-- START Data lines --

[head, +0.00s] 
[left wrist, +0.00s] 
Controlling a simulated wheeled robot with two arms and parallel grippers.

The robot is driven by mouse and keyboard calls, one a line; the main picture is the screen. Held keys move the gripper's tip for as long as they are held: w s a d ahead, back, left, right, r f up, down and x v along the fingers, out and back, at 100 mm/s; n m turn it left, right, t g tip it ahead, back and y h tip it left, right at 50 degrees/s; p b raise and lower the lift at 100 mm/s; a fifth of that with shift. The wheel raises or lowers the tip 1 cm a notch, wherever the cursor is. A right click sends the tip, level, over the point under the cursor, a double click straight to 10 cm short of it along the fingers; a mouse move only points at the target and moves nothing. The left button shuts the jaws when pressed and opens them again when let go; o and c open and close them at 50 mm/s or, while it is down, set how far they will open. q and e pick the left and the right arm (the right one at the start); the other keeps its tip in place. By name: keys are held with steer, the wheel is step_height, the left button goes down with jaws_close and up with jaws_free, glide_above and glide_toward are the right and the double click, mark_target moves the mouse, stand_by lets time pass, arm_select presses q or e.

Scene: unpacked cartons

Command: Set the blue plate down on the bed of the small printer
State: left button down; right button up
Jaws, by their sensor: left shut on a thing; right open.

-- END Data lines --

Print the listing above in full, exactly as it is.

[head, +0.00s] 
[left wrist, +0.00s] 
Controlling a simulated wheeled robot with two arms and parallel grippers.

The robot is driven by mouse and keyboard calls, one a line; the main picture is the screen. Held keys move the gripper's tip for as long as they are held: w s a d ahead, back, left, right, r f up, down and x v along the fingers, out and back, at 100 mm/s; n m turn it left, right, t g tip it ahead, back and y h tip it left, right at 50 degrees/s; p b raise and lower the lift at 100 mm/s; a fifth of that with shift. The wheel raises or lowers the tip 1 cm a notch, wherever the cursor is. A right click sends the tip, level, over the point under the cursor, a double click straight to 10 cm short of it along the fingers; a mouse move only points at the target and moves nothing. The left button shuts the jaws when pressed and opens them again when let go; o and c open and close them at 50 mm/s or, while it is down, set how far they will open. q and e pick the left and the right arm (the right one at the start); the other keeps its tip in place. By name: keys are held with steer, the wheel is step_height, the left button goes down with jaws_close and up with jaws_free, glide_above and glide_toward are the right and the double click, mark_target moves the mouse, stand_by lets time pass, arm_select presses q or e.

Scene: unpacked cartons

Command: Set the blue plate down on the bed of the small printer
State: left button down; right button up
Jaws, by their sensor: left shut on a thing; right open.

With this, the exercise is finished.